0
votes

Here is the code that I run beforehand.

library(ggplot2)
library(caret)

filename <- "iris.csv"

dataset <- read.csv(filename, header = FALSE)
  
colnames(dataset) <- c("Sepal.Length", "Sepal.Width", "Petal.Length", "Petal.Width", "Species")


validation_index <- createDataPartition(dataset$Species, p=0.80sa, list=FALSE)
validation <- dataset[-validation_index,]
dataset <- dataset[validation_index,]

My question is why when I try to run levels(dataset$Species) all I get is NULL Species is a character variable and I should get 3 results: Iris-setosa, Iris-versicolor, and Iris-virginica.

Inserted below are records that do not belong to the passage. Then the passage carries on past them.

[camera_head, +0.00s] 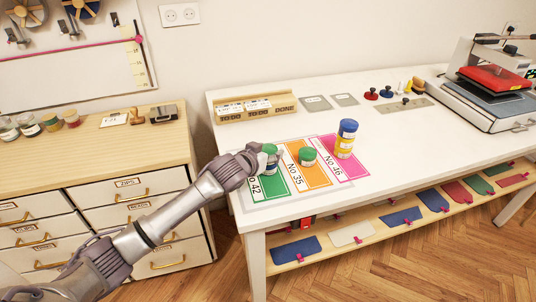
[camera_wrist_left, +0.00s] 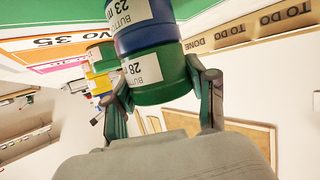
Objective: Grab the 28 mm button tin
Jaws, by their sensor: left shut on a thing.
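The 28 mm button tin (camera_wrist_left: 150,78) is green with a white label and sits between the fingers of my left gripper (camera_wrist_left: 163,92) in the wrist view. The gripper is shut on it. A blue tin (camera_wrist_left: 148,38), its label reading 23 m, is directly against it, beneath it in the stack. In the head view my left gripper (camera_head: 256,157) is at the green tin (camera_head: 270,148) over the green No 42 card (camera_head: 272,184), partly hiding the stack. I cannot tell whether the two tins are touching or slightly apart. My right gripper is not in view.
Another green tin (camera_head: 307,157) stands on the orange No 35 card (camera_head: 318,179). A blue tin (camera_head: 348,127) stands on a yellow tin (camera_head: 344,147) on the pink No 46 card (camera_head: 354,172). A wooden rack (camera_head: 257,111) is behind; a heat press (camera_head: 497,92) is far right.

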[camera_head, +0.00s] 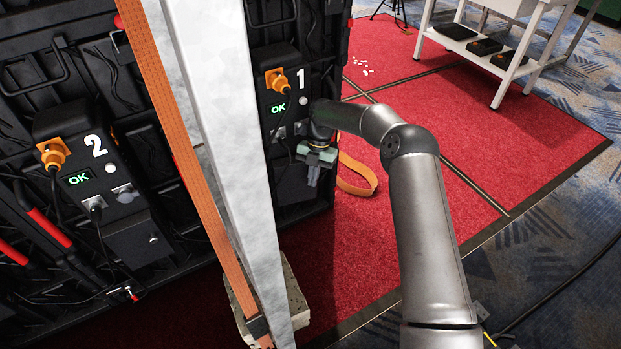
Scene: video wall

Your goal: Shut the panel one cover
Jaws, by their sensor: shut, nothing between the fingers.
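Panel one (301,99), a black unit marked with a white 1, is on the back of the video wall right of the white post. It has an orange plug at its upper left and a green OK display.
A white-grey post (214,150) and an orange strap (180,150) stand left of panel one. Panel two (120,205), marked 2, is further left. An orange strap loop (358,178) lies on the red carpet (400,90). A white table (515,45) stands at the upper right.

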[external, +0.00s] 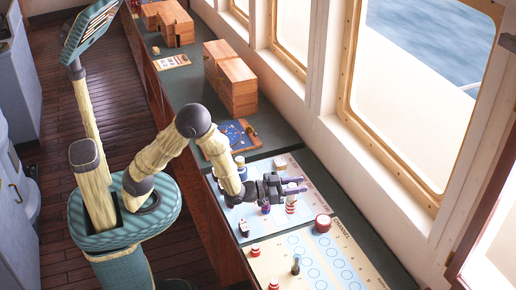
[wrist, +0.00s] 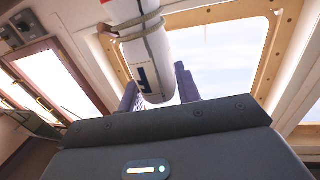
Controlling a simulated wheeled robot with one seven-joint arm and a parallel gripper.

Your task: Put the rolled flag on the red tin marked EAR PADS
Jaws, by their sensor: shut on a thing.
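The rolled flag (wrist: 148,55) is a white roll with red and blue marks and a tan tie around it. My gripper (wrist: 160,88) is shut on it, with the purple fingers at its two sides. In the external view my gripper (external: 300,187) is above the worktop charts, and part of the flag (external: 291,204) shows under the fingers. A round red tin (external: 322,223) with a pale top stands in front and right of my gripper, apart from it. Its marking is too small to read.
Small red-and-white items (external: 255,250) and (external: 273,284) and a dark bottle (external: 295,266) stand on the near cream chart (external: 330,262). A blue-and-white cup (external: 240,161) stands behind my gripper. Wooden boxes (external: 238,90) are farther back. A window wall borders the right side.

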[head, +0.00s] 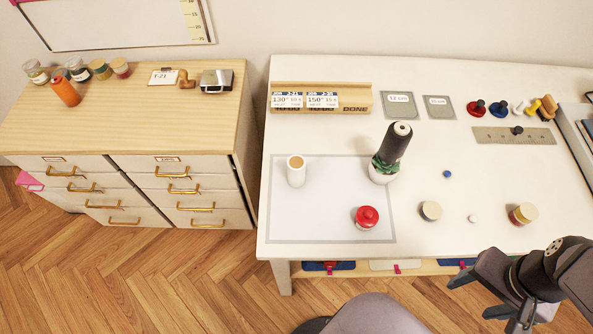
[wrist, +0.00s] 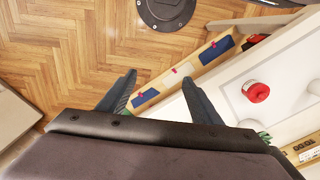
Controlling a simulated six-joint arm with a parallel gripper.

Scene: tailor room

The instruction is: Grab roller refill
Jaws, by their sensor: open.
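A short white cylinder with a tan ring at its top (head: 296,172), which looks like the roller refill, stands upright on the left part of the pale mat (head: 330,222). I do not make it out in the wrist view. My gripper (head: 472,299) is at the lower right of the head view, far from that cylinder, by the table's front edge. In the wrist view its two fingers (wrist: 158,82) are spread with nothing between them, above the floor and the table's front shelf.
A wooden rack with cards (head: 320,97) is behind. The mat's middle is clear.

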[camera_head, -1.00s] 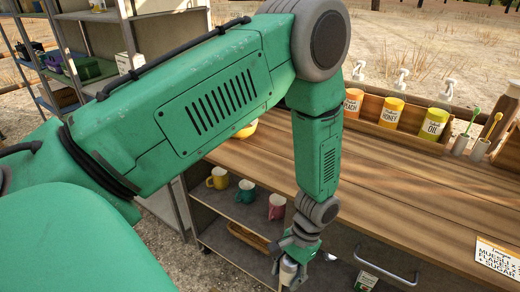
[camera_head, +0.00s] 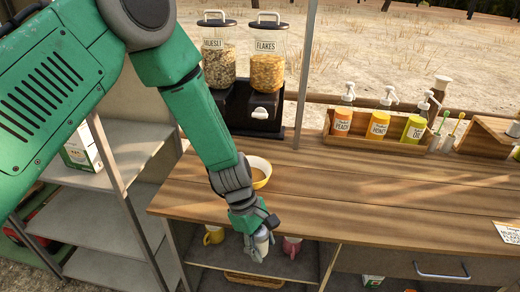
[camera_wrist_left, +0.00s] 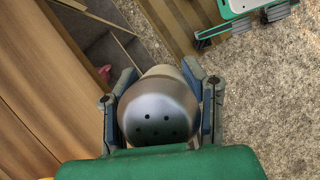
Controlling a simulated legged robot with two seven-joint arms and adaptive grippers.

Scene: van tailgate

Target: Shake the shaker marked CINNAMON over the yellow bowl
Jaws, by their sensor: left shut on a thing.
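My left gripper (camera_head: 262,233) is shut on a shaker (camera_head: 261,244) in front of the counter's front edge, below the counter top. In the left wrist view the shaker (camera_wrist_left: 158,112) sits between the two fingers (camera_wrist_left: 160,105), its metal cap with several holes facing the camera. Its label cannot be read. The yellow bowl (camera_head: 262,170) stands on the counter behind my left wrist, which hides part of it. Its inside is pale. The gripper is nearer the camera than the bowl, not over it. My right gripper is not in view.
The wooden counter (camera_head: 350,195) is largely clear. Muesli (camera_head: 217,60) and flakes (camera_head: 267,65) dispensers stand behind the bowl. A wooden box (camera_head: 350,137) of pump bottles is at the back right. Mugs (camera_head: 292,246) stand on the shelf below. Metal shelving (camera_head: 130,155) is at left.

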The code works when I import the dataset directly from R, but not when I try to import a csv file.

1
factors and characters look pretty similar in a dataframe but there are different. If is.factor(dataset$Species) gives you a FALSE, you may turn Species in a factor dataset$Species <- as.factor(dataset$Species) and then try levels(dataset$Species) again. Character variables do not have levels. If Species is a character the function levels won't find any levels and results in NULL .tamtam
You'll get your expected result if you just run data(iris); levels(iris$Species). The issue you're seeing is likely related to whatever is in 'iris.csv'.andrew_reece

1 Answers

1
votes

tamtam's comment worked. I just added dataset$Species <- as.factor(dataset$Species) to my code after colnames(dataset) <- c("Sepal.Length", "Sepal.Width", "Petal.Length", "Petal.Width", "Species")